Women in India are still without full equal rights, without full access to property and income; they are subject to domestic abuse, sexual assault, forced into prostitution or begging if they are dismissed from their home and they have no other recourse.  They are subject not only to the whims of their husbands, but often also to their mothers-in-law, who often share the same house and give direction about its management.  According to one global study, India is among the top ten most dangerous nations in the world for women to live.

There is a long-standing practice of gender inequality here, and while some scholars suggest that gender equality was the norm in ancient India, particularly in the Vedic period, this has not continued through India’s history.   You are probably familiar with stories from India’s past of suttee (or sati), the voluntary immolation or death by fire of a widow on her husband’s funeral pyre; one questions, of course, how voluntary this was, given the societal pressures and lack of support for one left widowed.  Perhaps less familiar in the west is the historic practice of juahar, again a supposedly voluntary death, by burning, of the wives and daughters of warriors defeated in battle, to save themselves from capture, rape and enslavement by enemy soldiers.  And still, in the twenty-first century, women are still dismissed from their homes by abusive husbands, murdered by husbands who simply want to claim the dowry money and remarry for more, are forced into prostitution and begging because they have no claim on property, and are subject to sexual assault by neighbours and extended family members and are not able to find support from the police or court systems.  In some ways, hearing the stories from women in Mysore makes me think of the women of the New Testament period, who were little more than possessions of their fathers first, and then their husbands.  The inequalities, the indignities, the lack of any kind of power over themselves, and in a sense the lack of identity were some of the things against which Jesus spoke, and which seem to exist in similar ways still for some modern Indian women.

While the conflict of a traditional culture and modern ways of living are evident in obvious ways in India – for instance, roads that are shared by cars and carts drawn by bullocks – perhaps one of the biggest conflicts that is not so apparent is that between the role traditionally given to women, and the struggle to emerge as full equal partners in society with all the rights attached to equality.  As a white, western male, I will not be able to fully appreciate the issues to which women must respond in my own culture, and even less so in the “two-thirds world” which struggles to catch up to the west in material ways but not always in terms of rights and justice.

What has made a difference to my understanding is to enter, ever so briefly, into women’s reality in India not as an observer, but as a listener.  Karen Armstrong, in her recent book Twelve Steps to a Compassionate Life, identifies compassion as emerging from an intentionality or mindfulness of listening and being present to others.  Action, she says, must be preceded by empathy, which can only come from listening, careful and attentive listening, to the stories of others.  I had just recently read this work when the Mount Allison group took a “field trip” into Mysore, visiting two sites to learn more about women’s issues in India, and the response being made; I was open to listening, particularly as in both places I was the lone male, and an outsider, both by nationality and the privileges that we Canadians have been born into, and that we often take for granted.

In Mysore, we visited first a women’s shelter, a refuge for women either dismissed from their homes or who have fled their homes, victims of violence, or mental, physical, sexual or financial abuse or threat.  We meet the “warden” who runs the shelter, as well as some of the “inmates”, the women currently living at this home for “destitute women”.  Given the language being used, and the conditions of the shelter, and the way that support was offered and the days planned, I felt a bit like I had stepped into an Indian version of a poorhouse in a Charles Dickens novel; there was definitely a Victorian feel about rescuing these women.  And I mean this in no disrespectful way, knowing the challenges of responding to very real needs with very limited resources, but the challenges and injustices faced by women, and the very rudimentary structures set up to provide assistance and support felt very antiquated compared to the contemporary western world.  We have not made just all the injustices yet either, but the stories I heard both from the women and their helpers had me feeling that I had indeed stepped back in time.

This feeling of going back in time was confirmed in our second visit.

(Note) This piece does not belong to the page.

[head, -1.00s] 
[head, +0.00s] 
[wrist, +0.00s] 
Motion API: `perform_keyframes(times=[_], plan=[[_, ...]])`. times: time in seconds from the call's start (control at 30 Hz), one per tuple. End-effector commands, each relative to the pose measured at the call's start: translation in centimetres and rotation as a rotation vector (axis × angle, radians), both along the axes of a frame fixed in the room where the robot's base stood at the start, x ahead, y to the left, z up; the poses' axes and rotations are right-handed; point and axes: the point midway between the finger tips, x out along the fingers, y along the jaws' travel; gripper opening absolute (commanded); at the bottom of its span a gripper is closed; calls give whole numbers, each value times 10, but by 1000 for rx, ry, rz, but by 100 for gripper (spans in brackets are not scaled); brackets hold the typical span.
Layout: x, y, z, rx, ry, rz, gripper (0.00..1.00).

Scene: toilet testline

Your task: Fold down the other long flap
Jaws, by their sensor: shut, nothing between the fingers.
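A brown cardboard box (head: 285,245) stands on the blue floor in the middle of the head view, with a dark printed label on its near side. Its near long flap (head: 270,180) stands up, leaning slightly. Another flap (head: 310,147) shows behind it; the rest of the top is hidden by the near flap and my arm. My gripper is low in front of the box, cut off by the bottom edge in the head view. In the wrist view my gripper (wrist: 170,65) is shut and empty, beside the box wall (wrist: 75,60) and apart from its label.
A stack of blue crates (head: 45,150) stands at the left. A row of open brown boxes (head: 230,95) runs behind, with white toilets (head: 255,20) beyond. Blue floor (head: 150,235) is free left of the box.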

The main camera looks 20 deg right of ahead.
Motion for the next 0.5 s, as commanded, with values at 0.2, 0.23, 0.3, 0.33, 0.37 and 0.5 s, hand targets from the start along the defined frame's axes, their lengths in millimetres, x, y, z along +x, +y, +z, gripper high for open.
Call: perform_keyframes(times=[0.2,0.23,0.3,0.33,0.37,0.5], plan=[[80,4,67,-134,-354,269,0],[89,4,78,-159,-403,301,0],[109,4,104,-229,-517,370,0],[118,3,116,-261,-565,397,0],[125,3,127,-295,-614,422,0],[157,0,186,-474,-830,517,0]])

Again, I heard interesting and painful stories, but at the same time I heard a voice of hope, a prophetic voice demanding justice, and I heard stories of success and change not only in individual lives, but at systemic and structural levels.

Our second visit was to a private home which hosts Samata Vedike, a weekly Progressive Women’s Forum established in 1978 and still going strong.  A group of women from diverse occupational and educational backgrounds, of different ages and social status, they have been meeting for over thirty years to address women’s issues locally; they provide advocacy, support, and counsel for individuals who come to them with stories of injustice, and they work at (or against!) all levels of government and authority to achieve justice.  Theologian Walter Wink is known for his works on justice theology that demand change in the “powers that be”, and this women’s forum, of engaging, loving, wise and wonderful women has been working to give support to individual women even as they take on “the powers that be”.  As they state in their mandate: “Samata members will strive to identify the social root of oppressive and exploitative relationships and fight against it”  And what they are dealing with, and their determination and wonderful community, made me think of women’s movements in the western world of a hundred years ago.

India has entered the twenty-first century in some areas, but in the areas of gender rights and justice, it struggles to catch up to the western world.  But there are pockets of determined resistance to a patriarchal past, and there are kind and loving people who work at shelters and who run forums and who demand change, in small and large ways.  It was Mother Theresa who famously said, “we cannot all do great things, but we can do small things with great love.”  And I have met and listened to women who are striving to do great things, and who may or may not succeed; but along the way, they are doing small but significant things with great passion, great prophetic voice, sometimes with great anger, with great determination, and most of all with great love.